Обладая минимальными связями, но зато недюжинным умом и исключительной работоспособностью, Л. В. Дубельт всего за пять лет делает стремительную карьеру на новом месте службы. Если в 1830 г. он начал свою деятельность как губернский жандармский штаб-офицер, то на следующий год становится дежурным офицером корпуса жандармов, а в 1835 г. занимает уже пост начальника штаба корпуса жандармов. В характеристике, данной Л. В. Дубельту начальником II жандармского округа генерал-лейтенантом А. А. Волковым, подчеркивалось, что он "трудами постоянными, непоколебимою нравственностью и продолжительным прилежанием оказал себя полезным и верным, исполнительным в делах службы". Сохранилось немало различных отзывов о нем и со стороны идейных противников самодержавия, сталкивавшихся с начальником штаба корпусов жандармов, и со стороны более или менее нейтральных наблюдателей, не вовлеченных в борьбу правительства и революционеров. Сталкивавшийся с ним А. И. Герцен дал ему такую характеристику: "Дубельт - лицо оригинальное, он наверное умнее всего Третьего и всех трех отделений собственной канцелярии. Исхудалое лицо его, оттененное длинными светлыми усами, усталый взгляд, особенно рытвины на щеках и на лбу ясно свидетельствовали, что много страстей боролось в этой груди, прежде чем голубой мундир победил или, лучше, накрыл все, что там было. Черты его имели что-то волчье и даже лисье, т. е. выражали тонкую смышленность хищных зверей, вместе уклончивость и заносчивость. Он был всегда учтив". Звериные черты жандармского начальника бросились в глава и П. Каратыгину; вспоминая о Л. В. Дубельте, он отмечал, что "это была замечательная личность во многих отношениях: прекрасно образованный, прозорливый, умный и отнюдь не злой души человек, он по должности, им занимаемой, и отчасти по наружности был предметом ужаса для большинства жителей Петербурга. Его худощавое лицо с длинными седыми усами, пристальный взгляд больших серых глаз имели в себе что-то волчье. Хроническая усмешка и язвительность при разговоре с допрашиваемыми пугали".

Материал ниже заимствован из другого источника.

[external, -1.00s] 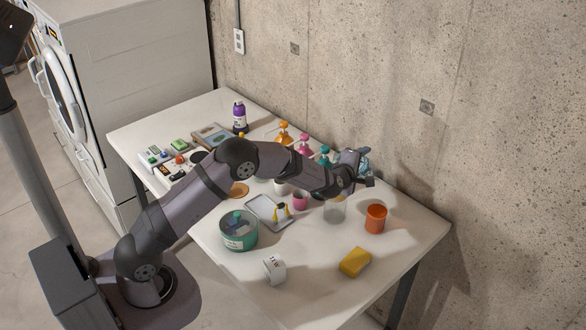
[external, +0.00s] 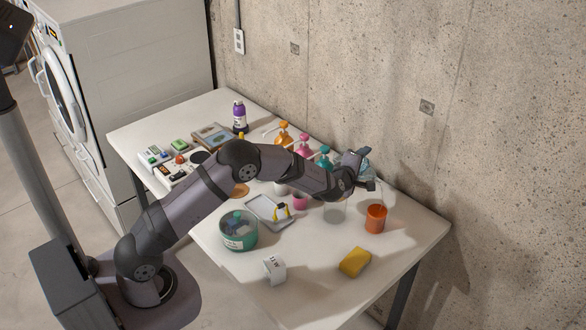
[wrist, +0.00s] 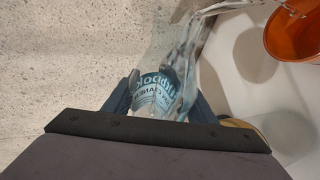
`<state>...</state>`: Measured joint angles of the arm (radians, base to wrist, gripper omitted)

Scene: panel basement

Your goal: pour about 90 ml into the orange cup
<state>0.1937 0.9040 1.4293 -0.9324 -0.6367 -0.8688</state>
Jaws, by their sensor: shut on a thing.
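The orange cup (external: 376,220) stands upright near the right end of the white table; the wrist view shows it at the upper right (wrist: 297,42). My gripper (external: 366,172) is shut on a clear bottle with a blue-lettered label (wrist: 158,92) and holds it above the table, behind and left of the cup. The bottle is tilted, its upper end pointing toward the cup. A thin clear streak (wrist: 292,9) shows at the cup's rim and looks like liquid. The level inside the cup cannot be read.
A teal tub (external: 238,231), a grey tray (external: 266,212) and several pump bottles stand further left. The concrete wall (external: 480,120) is close behind.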

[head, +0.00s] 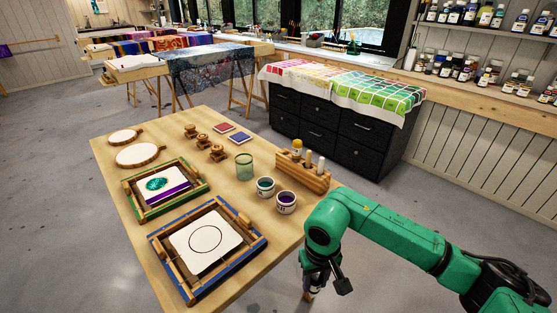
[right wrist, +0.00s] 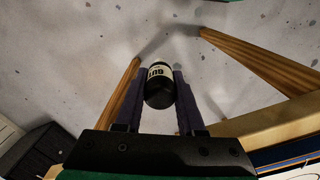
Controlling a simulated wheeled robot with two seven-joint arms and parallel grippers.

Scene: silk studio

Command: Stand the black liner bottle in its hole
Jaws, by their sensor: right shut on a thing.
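The black liner bottle (right wrist: 159,90), dark with a pale lettered label, is between the two fingers of my right gripper (right wrist: 163,78) in the right wrist view. The fingers are shut on it, with the floor behind it. In the head view my right gripper (head: 313,283) points down beyond the table's right edge, below the tabletop; the bottle is hard to make out there. The wooden bottle rack (head: 310,181) stands near the table's right corner, above the gripper in the picture. It holds a yellow-topped bottle (head: 297,147) and paler upright pieces. Its holes are too small to tell. My left gripper is out of view.
Two small cups (head: 286,203) and a green glass (head: 244,166) stand left of the rack. Two framed pieces (head: 166,206) lie at the front left. The table's right edge (head: 262,281) lies beside my arm. Wooden legs (right wrist: 122,92) flank the gripper in the wrist view.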

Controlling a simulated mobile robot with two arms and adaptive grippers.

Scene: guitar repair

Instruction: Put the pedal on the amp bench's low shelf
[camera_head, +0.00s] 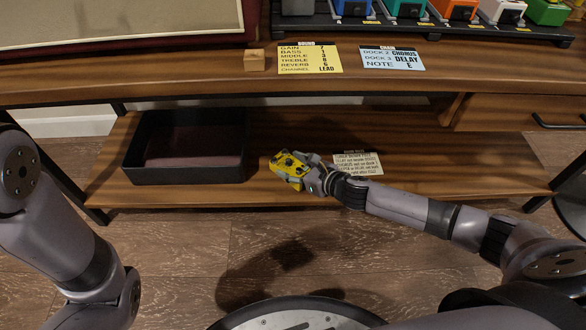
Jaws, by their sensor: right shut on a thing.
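A yellow pedal (289,164) with dark knobs shows near the middle of the head view, over the bench's low wooden shelf (430,163). My right gripper (306,177) is shut on the pedal, reaching in from the right. The gripper hides part of the pedal's right side. I cannot tell whether the pedal touches the shelf or is held just above it. My left arm stands at the left of the view, and its gripper is not in view.
A black open tray (185,178) sits on the shelf's left part. A printed card (358,164) lies right of the pedal. The bench top (180,72) overhangs the shelf, carrying a yellow note (309,58), a blue note (391,58) and several coloured pedals. The shelf's right part is clear.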

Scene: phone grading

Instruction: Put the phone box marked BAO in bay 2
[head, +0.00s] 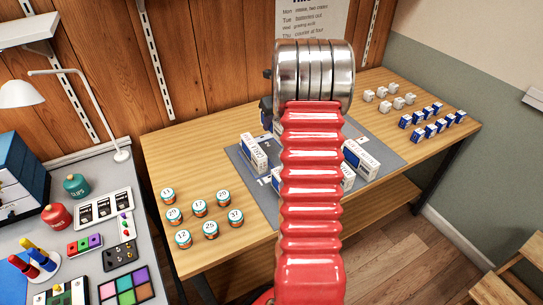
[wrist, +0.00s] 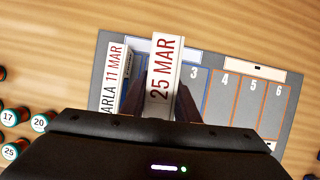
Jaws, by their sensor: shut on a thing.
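My gripper (wrist: 162,88) is shut on a white phone box (wrist: 163,66), one dark finger on each side. Its top edge reads "25 MAR" in red; no BAO name shows on the visible part. The box is over the bay 2 area of the grey mat (wrist: 240,108), between bay 1 and bay 3. I cannot tell whether its base touches the mat. A second white box (wrist: 118,78), reading "ARLA 11 MAR", stands just left of it.
Bays 3 to 6 look empty where visible in the wrist view. The head view shows white-and-blue boxes on the mat left (head: 254,152) and right (head: 360,160) of my arm. Numbered jars (head: 199,208) stand left; small white (head: 390,97) and blue boxes (head: 432,122) stand right.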

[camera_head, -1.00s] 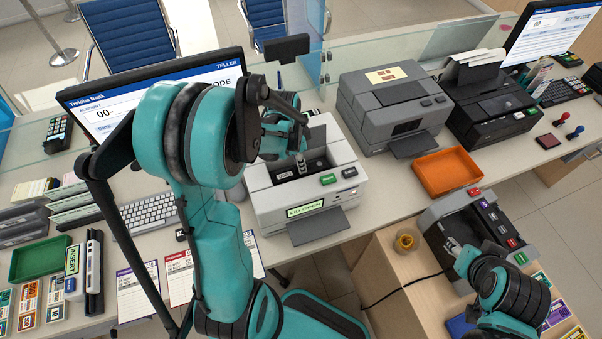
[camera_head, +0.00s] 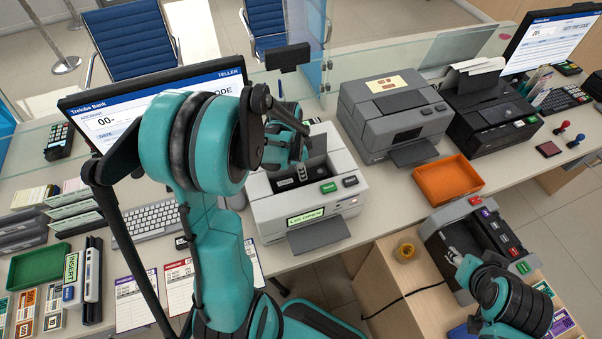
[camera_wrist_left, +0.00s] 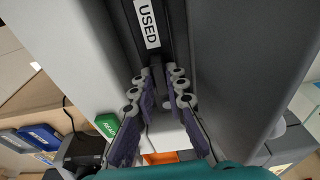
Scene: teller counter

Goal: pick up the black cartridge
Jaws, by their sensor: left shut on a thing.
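The black cartridge (camera_wrist_left: 149,22) with a white USED label sits in the open bay of the light grey printer (camera_head: 267,210); it shows in the head view as a dark strip with a small label (camera_head: 285,183). My left gripper (camera_wrist_left: 164,76) reaches down into the bay, its fingers closed on a narrow black tab at the cartridge's near end. In the head view the left gripper (camera_head: 302,176) is partly hidden by my own arm. My right gripper (camera_head: 453,256) is at the grey holder (camera_head: 436,238) on the right; its finger spacing is unclear.
The printer's display (camera_head: 306,216) reads LID OPEN. The bay's grey walls stand close on both sides of my left fingers. A grey machine (camera_head: 377,112) and an orange tray (camera_head: 449,180) stand to the right. A monitor (camera_head: 92,118) is behind my left arm.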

Н. И. Костомаров, встретившийся с Л. В. Дубельтом при допросе, вспоминал, что тот выражался в высшей степени мягко и все приговаривал: "мой добрый друг", "ловко цитировал в подтверждение своих слов места из Священного Писания, в котором был, по-видимому, очень сведущ, и искусно ловил на словах". И. В. Селиванов так описывал свое содержание под стражей: "На следующее утро пришел ко мне Дубельт и начал разговор расспросами: "Хорошо ли вам? Тепло ли? Что курите, табак или сигары? Не имеете ли каких-нибудь особых привычек?" и прочее... Через полчаса явился ко мне дежурный офицер с теми же самыми вопросами..." Если А. И. Герцен сумел раскусить лицемерие Л. В. Дубельта, то на некоторых других революционеров обходительное обращение жандармского офицера производило поистине чарующее впечатление. Попавший в Третье отделение по делу петрашевцев Ф. М. Достоевский назвал Л. В. Дубельта "преприятным человеком", а познакомившийся с ним непосредственно перед заключением в крепость известный польский революционер Сераковский затем писал ему: "Генерал! Счастливы юноши, что Вы стражем порядка. Вы старик, но с верующею, не угасающею душою. Я уже решился! Выслушайте меня сами, зайдите ко мне сами, генерал. Богу помолюсь за Вас!" Хотя фактический руководитель корпуса жандармов и очень искусно носил свою маску доброго и известного человека и обожал, чтобы к нему обращались со ссылками на "всем известную его доброту", изредка эта маска спадала и из-под нее появлялось его истинное лицо, особенно по отношению к тем немногим, которые остались равнодушны к его чарам. И. В. Селиванов в своих записках приводит следующий характерный эпизод: "Вслед за упоминанием им имени Герцена... Дубельт вспыхнул, как порох; губы его затряслись, на них показалась пена.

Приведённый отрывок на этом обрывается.